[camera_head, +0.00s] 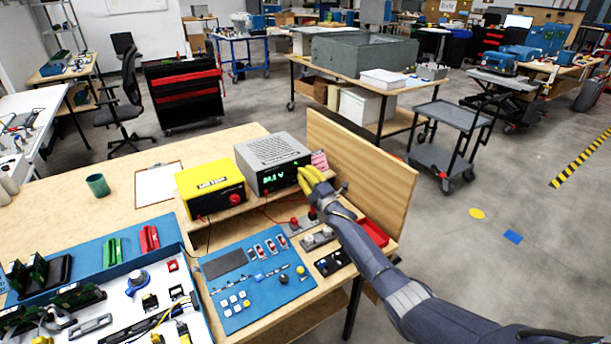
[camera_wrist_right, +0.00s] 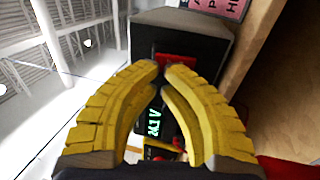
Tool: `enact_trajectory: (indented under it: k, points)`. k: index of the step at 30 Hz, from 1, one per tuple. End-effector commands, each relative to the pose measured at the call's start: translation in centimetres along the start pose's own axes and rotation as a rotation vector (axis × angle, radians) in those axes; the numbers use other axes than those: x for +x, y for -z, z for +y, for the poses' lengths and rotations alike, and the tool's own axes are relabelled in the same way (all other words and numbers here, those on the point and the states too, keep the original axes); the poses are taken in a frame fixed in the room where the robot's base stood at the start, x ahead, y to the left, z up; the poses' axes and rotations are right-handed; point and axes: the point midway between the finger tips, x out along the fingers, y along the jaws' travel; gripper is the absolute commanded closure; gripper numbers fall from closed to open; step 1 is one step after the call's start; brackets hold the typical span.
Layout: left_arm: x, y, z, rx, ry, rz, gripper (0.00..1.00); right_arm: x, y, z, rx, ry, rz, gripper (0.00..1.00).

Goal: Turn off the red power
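The grey power supply (camera_head: 272,160) stands on a wooden riser at the back right of the bench, its green display lit with a voltage reading. In the right wrist view its dark case (camera_wrist_right: 180,32) is seen close up. A red switch (camera_wrist_right: 177,62) shows on its front, just beyond my fingertips. My right gripper (camera_head: 304,176) is at the right part of the supply's front and hides the switch in the head view. Its yellow fingers (camera_wrist_right: 162,68) are nearly tip to tip with nothing held between them. Contact with the switch cannot be told. My left gripper is not in view.
A yellow box (camera_head: 210,187) with a red knob stands left of the supply. A wooden panel (camera_head: 365,165) rises close on the right. A blue panel with switches and buttons (camera_head: 250,283) and a red tray (camera_head: 373,232) lie in front.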

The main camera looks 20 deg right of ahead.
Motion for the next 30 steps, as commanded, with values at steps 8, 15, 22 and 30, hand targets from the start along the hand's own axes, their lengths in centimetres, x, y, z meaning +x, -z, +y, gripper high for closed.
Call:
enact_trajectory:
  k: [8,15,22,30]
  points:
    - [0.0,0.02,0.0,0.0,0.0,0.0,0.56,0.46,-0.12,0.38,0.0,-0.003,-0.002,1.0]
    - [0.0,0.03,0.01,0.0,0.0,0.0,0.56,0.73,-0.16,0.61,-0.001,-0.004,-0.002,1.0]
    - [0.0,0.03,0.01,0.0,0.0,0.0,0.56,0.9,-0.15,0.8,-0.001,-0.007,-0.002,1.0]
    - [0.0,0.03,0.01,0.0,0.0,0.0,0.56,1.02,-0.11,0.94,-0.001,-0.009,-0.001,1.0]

* _WHAT YOU HAVE TO DO_
Without the pictures, please reproduce each line of the listing above exactly, from the first one through the line bearing "the typical span.".

* _FINISHED ANSWER_
[camera_head, +0.00s] 
[camera_wrist_right, +0.00s] 
Tool: `enact_trajectory: (indented under it: k, points)`. k: index of the step at 30 Hz, from 1, one per tuple. End-effector commands, each relative to the pose measured at the call's start: translation in centimetres along the start pose's own axes and rotation as a rotation vector (axis × angle, radians) in those axes; the numbers use other axes than those: x for +x, y for -z, z for +y, for the poses' lengths and rotations alike, and the tool's own axes are relabelled in the same way (all other words and numbers here, those on the point and the states too, keep the original axes); the poses are taken in a frame fixed in the room where the robot's base stood at the start, x ahead, y to the left, z up; the poses' axes and rotations are right-handed; point and axes: the point midway between the finger tips, x out along the fingers, y along the jaws' travel; gripper is the absolute commanded closure; gripper numbers fall from closed to open; step 1 is one step after the call's start; brackets hold the typical span.

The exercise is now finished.